> **Written request**:
Output the full material exactly as it appears here.

> **Dataset content**:
━━━

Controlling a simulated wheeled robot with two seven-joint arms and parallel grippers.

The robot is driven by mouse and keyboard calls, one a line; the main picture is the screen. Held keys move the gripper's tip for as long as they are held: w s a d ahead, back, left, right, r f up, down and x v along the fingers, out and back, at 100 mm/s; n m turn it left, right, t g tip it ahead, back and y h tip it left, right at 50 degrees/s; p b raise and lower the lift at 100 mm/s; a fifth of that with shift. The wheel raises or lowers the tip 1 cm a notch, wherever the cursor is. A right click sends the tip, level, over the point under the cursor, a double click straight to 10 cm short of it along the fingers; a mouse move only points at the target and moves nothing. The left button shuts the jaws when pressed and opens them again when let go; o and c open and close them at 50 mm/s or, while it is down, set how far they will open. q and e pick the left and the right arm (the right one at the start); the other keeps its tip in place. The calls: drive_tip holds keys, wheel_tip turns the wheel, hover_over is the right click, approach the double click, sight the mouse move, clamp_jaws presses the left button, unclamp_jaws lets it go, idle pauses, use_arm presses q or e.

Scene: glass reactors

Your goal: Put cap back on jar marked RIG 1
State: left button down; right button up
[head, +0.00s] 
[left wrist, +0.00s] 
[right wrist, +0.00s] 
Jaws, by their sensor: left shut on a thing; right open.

━━━

> **Output for this task**:
Controlling a simulated wheeled robot with two seven-joint arms and parallel grippers.

The robot is driven by mouse and keyboard calls, one a line; the main picture is the screen. Held keys move the gripper's tip for as long as they are held: w s a d ahead, back, left, right, r f up, down and x v along the fingers, out and back, at 100 mm/s; n m turn it left, right, t g tip it ahead, back and y h tip it left, right at 50 degrees/s; p b raise and lower the lift at 100 mm/s; a fifth of that with shift. The wheel raises or lowers the tip 1 cm a notch, wherever the cursor is. A right click sends the tip, level, over the point under the cursor, a double click straight to 10 cm short of it along the fingers; a mouse move only points at the target and moves nothing. The left button shuts the jaws when pressed and opens them again when let go; o and c open and close them at 50 mm/s or, while it is down, set how far they will open. q and e pick the left and the right arm (the right one at the start); the other keeps its tip in place. The calls: drive_tip holds keys, wheel_tip turns the wheel, hover_over is the right click, approach the double click, sight the mouse move, clamp_jaws presses the left button, unclamp_jaws lets it go, idle pauses, use_arm presses q or e.

Scene: glass reactors

Your goal: Put cap back on jar marked RIG 1
State: left button down; right button up
[head, +0.00s] 
[left wrist, +0.00s] 
[right wrist, +0.00s] 
Jaws, by their sensor: left shut on a thing; right open.

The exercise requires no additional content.